MC: Knotted silk cufflinks have become pretty ubiquitous, but yours use quite a different approach when it comes to construction. What can you tell us about this process?


AW: Our rope cufflinks are made by an expert rope maker in Malvern who hand knots all our cufflinks using traditional shipping knots, perfected over years of training and study. Our collection is based around the star stopper knot and each of our products uses 2.7m of marine cord.


MC: Your Royal Household collection hews closest to traditional jewellery. What makes the investment casting process you use different?


AW: It isn’t exactly. It’s still the same technique, but the casting house that we use is specialist in household castings as well as smaller castings. They are based in Hatton Garden, have a royal warrant and did 90% of the restorations after Windsor castle burnt down. They also made the original FA Cup, which is pretty impressive!


MC: How did your collaboration with Marwood come about?

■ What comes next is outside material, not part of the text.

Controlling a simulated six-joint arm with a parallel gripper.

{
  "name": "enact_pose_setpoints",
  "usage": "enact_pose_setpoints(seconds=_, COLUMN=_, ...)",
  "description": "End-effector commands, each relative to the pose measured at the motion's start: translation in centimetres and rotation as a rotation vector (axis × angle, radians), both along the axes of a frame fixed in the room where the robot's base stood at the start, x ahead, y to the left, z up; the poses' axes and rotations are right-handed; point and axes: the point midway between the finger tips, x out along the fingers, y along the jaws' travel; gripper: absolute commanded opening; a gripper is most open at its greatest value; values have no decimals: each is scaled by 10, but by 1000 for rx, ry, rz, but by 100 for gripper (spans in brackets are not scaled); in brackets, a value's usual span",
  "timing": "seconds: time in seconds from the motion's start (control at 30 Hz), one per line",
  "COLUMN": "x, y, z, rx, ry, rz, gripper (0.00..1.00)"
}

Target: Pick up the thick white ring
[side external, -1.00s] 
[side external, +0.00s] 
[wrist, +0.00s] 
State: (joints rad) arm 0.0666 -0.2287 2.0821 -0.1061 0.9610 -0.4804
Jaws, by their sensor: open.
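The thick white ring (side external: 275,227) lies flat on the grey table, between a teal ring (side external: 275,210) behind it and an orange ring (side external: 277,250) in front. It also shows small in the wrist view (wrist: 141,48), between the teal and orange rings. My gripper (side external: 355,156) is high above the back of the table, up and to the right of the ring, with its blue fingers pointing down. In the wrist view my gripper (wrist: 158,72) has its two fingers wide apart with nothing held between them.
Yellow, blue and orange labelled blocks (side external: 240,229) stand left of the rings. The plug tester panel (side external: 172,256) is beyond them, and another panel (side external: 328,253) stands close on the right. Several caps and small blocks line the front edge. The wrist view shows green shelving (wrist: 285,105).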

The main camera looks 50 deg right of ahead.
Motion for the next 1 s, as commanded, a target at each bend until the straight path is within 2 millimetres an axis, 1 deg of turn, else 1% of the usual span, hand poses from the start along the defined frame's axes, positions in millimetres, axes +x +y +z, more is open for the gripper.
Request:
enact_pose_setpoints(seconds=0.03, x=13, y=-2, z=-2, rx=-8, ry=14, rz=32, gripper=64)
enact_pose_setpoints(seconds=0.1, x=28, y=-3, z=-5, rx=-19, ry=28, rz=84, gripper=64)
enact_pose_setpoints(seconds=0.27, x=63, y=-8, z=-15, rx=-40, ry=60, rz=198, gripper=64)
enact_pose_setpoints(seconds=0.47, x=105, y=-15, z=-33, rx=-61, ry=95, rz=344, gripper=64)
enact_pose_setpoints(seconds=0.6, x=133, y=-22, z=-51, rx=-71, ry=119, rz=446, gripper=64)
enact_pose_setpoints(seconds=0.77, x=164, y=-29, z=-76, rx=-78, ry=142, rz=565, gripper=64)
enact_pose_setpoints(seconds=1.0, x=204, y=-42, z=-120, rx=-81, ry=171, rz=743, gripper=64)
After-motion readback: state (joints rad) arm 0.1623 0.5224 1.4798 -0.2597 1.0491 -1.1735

AW: Becky French, who is founder and creative director of Marwood, and I used to show together a lot at London Collections and did the whole fashion calendar at the same time. a) we got on really well and b) we were both women doing menswear. We both had a really strong sensibility towards things being made in Britain and unearthing local skills. We both were taking quite an old school product and approaching it with a fresh technique. We both got on and understood each other’s aesthetic and thought processes. We thought it would be really nice to combine our thoughts and our designs. I was inspired by Marwood’s diamond motif whereas Becky took the materials that we use, in terms of copper, gold, silver and rhodium and generated jacquards using those as inspiration.


MC: I understand you started Alice Made This when you and Ed struggled to find cufflinks for your wedding. What advice can you give grooms-to-be who are looking for that perfect accessory to finish their ensemble?


AW: I would say find the accessory that you want because it makes a massive difference to an outfit, especially on a special day like that. It will be a sentimental keepsake so maybe spend a little bit more than you usually would if you find something that you really want. Pay attention to your accessories because they really do complete an outfit.